* [EXERCISE OBJECTIVE]:
Restate the data exactly as given and keep the pictures out.

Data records
*-*-*

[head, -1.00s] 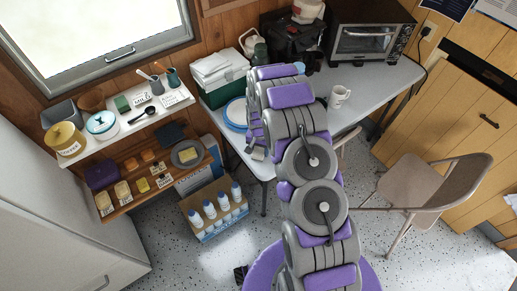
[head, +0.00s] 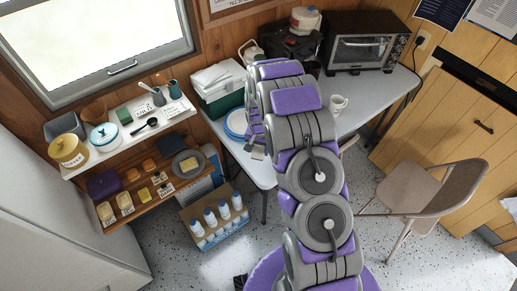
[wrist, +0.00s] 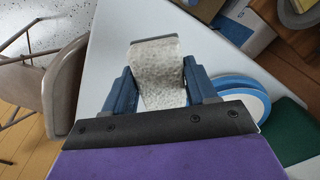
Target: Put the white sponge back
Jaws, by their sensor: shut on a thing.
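The white sponge (wrist: 158,62) is a pale, speckled block in the wrist view. My gripper (wrist: 158,80) is shut on it, with a blue finger on each side. The sponge is above or near the pale table top; I cannot tell whether it touches it. In the head view my arm hides most of the gripper and the sponge.
The upper white shelf (head: 108,153) holds tins, bowls and cups. A crate of bottles (head: 209,241) stands on the floor below. A chair (head: 415,187) stands right.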

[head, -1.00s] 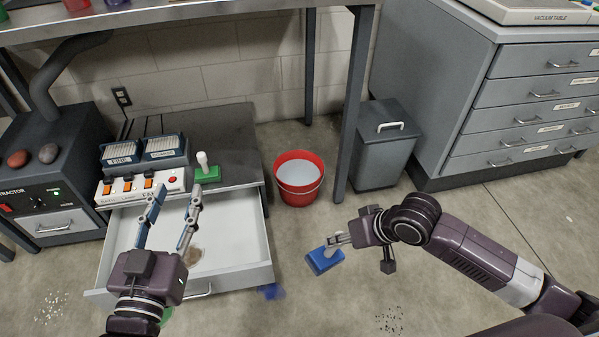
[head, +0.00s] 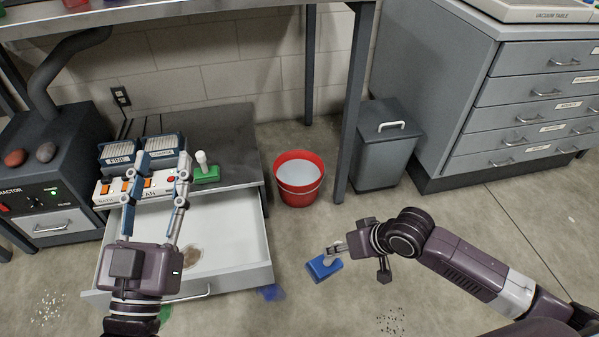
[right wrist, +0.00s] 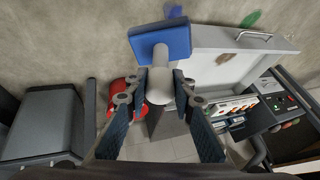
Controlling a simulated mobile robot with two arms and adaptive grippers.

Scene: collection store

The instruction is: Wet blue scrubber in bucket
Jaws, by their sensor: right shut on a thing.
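The blue scrubber (head: 324,267) is held above the floor by its light grey handle. My right gripper (head: 337,252) is shut on that handle. In the right wrist view the scrubber's blue block (right wrist: 160,39) is beyond the fingertips (right wrist: 160,88). The red bucket (head: 298,180) stands on the floor, up and to the left of the scrubber, with pale liquid in it. The bucket also shows partly behind the gripper in the right wrist view (right wrist: 117,92). My left gripper (head: 158,160) is open and empty over the open drawer, its fingers apart.
The open drawer (head: 235,275) has a brown stain inside. A green scrubber (head: 206,172) stands on the cabinet top beside a switch box (head: 110,190). A grey lidded bin (head: 383,155) stands right of the bucket, beyond a table leg (head: 350,120). Floor around the bucket's front is clear.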

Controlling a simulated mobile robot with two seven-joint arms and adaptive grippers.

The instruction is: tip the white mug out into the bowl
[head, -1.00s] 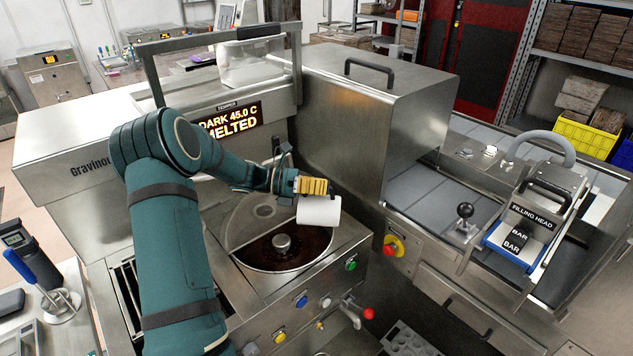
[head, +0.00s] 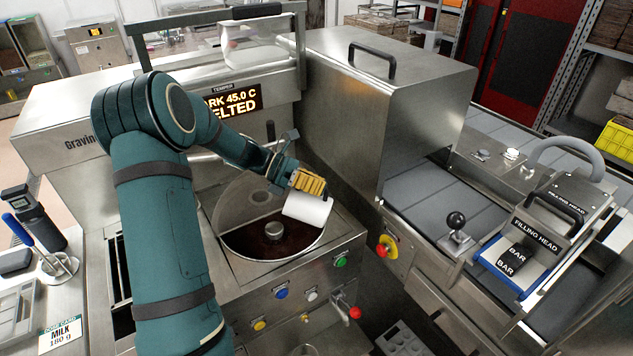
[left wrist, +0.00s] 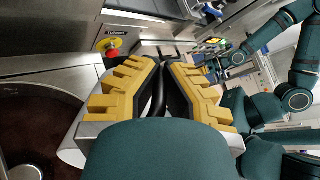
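The white mug (head: 308,211) is in my left gripper (head: 313,184), lying well over on its side above the right part of the bowl (head: 279,261). The yellow-padded fingers are shut on it from above. The mug's mouth and inside are hidden, and I see no stream falling from it. The bowl is round, set in the steel machine, with dark melted chocolate and a central hub. In the left wrist view, the yellow fingers (left wrist: 163,85) point away and a white edge of the mug (left wrist: 72,152) shows beside them, near the bowl. My right gripper (left wrist: 222,68) is small and unclear there.
A steel tunnel housing (head: 400,90) rises close to the right. A red stop button (head: 386,247), coloured buttons and a red-knobbed tap (head: 350,311) are on the front. The filling head (head: 540,225) is further right.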

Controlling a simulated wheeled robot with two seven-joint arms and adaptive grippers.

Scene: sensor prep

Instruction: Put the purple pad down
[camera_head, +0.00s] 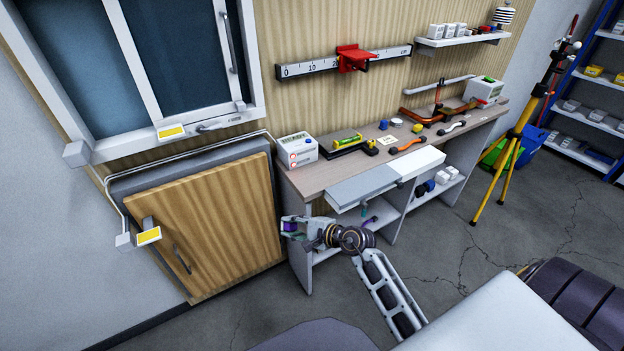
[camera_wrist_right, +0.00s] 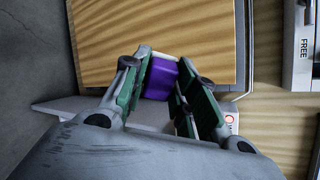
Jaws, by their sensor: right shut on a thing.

*-*-*

* [OUTPUT OF THE EXERCISE]:
[head, -1.00s] 
[head, +0.00s] 
[wrist, +0.00s] 
Target: Put the white sponge back
Jaws, by their sensor: shut on a thing.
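The white sponge (wrist: 158,62) is a pale, speckled block in the wrist view. My gripper (wrist: 158,80) is shut on it, with a blue finger on each side. The sponge is above or near the pale table top; I cannot tell whether it touches it. In the head view my arm hides most of the gripper and the sponge.
The upper white shelf (head: 108,153) holds tins, bowls and cups. A crate of bottles (head: 209,241) stands on the floor below. A chair (head: 415,187) stands right.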

[head, -1.00s] 
[head, +0.00s] 
[right wrist, +0.00s] 
Controlling a simulated mobile robot with two arms and adaptive grippers.

Scene: collection store

The instruction is: Wet blue scrubber in bucket
Jaws, by their sensor: right shut on a thing.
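The blue scrubber (head: 324,267) is held above the floor by its light grey handle. My right gripper (head: 337,252) is shut on that handle. In the right wrist view the scrubber's blue block (right wrist: 160,39) is beyond the fingertips (right wrist: 160,88). The red bucket (head: 298,180) stands on the floor, up and to the left of the scrubber, with pale liquid in it. The bucket also shows partly behind the gripper in the right wrist view (right wrist: 117,92). My left gripper (head: 158,160) is open and empty over the open drawer, its fingers apart.
The open drawer (head: 235,275) has a brown stain inside. A green scrubber (head: 206,172) stands on the cabinet top beside a switch box (head: 110,190). A grey lidded bin (head: 383,155) stands right of the bucket, beyond a table leg (head: 350,120). Floor around the bucket's front is clear.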

Controlling a simulated mobile robot with two seven-joint arms and adaptive grippers.

The instruction is: tip the white mug out into the bowl
[head, -1.00s] 
[head, +0.00s] 
[left wrist, +0.00s] 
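The white mug (head: 308,211) is in my left gripper (head: 313,184), lying well over on its side above the right part of the bowl (head: 279,261). The yellow-padded fingers are shut on it from above. The mug's mouth and inside are hidden, and I see no stream falling from it. The bowl is round, set in the steel machine, with dark melted chocolate and a central hub. In the left wrist view, the yellow fingers (left wrist: 163,85) point away and a white edge of the mug (left wrist: 72,152) shows beside them, near the bowl. My right gripper (left wrist: 222,68) is small and unclear there.
A steel tunnel housing (head: 400,90) rises close to the right. A red stop button (head: 386,247), coloured buttons and a red-knobbed tap (head: 350,311) are on the front. The filling head (head: 540,225) is further right.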

Controlling a simulated wheeled robot with two seven-joint arms and adaptive grippers.

Scene: sensor prep

Instruction: Put the purple pad down
[camera_head, +0.00s] 
[camera_wrist_right, +0.00s] 
Jaws, by their sensor: right shut on a thing.

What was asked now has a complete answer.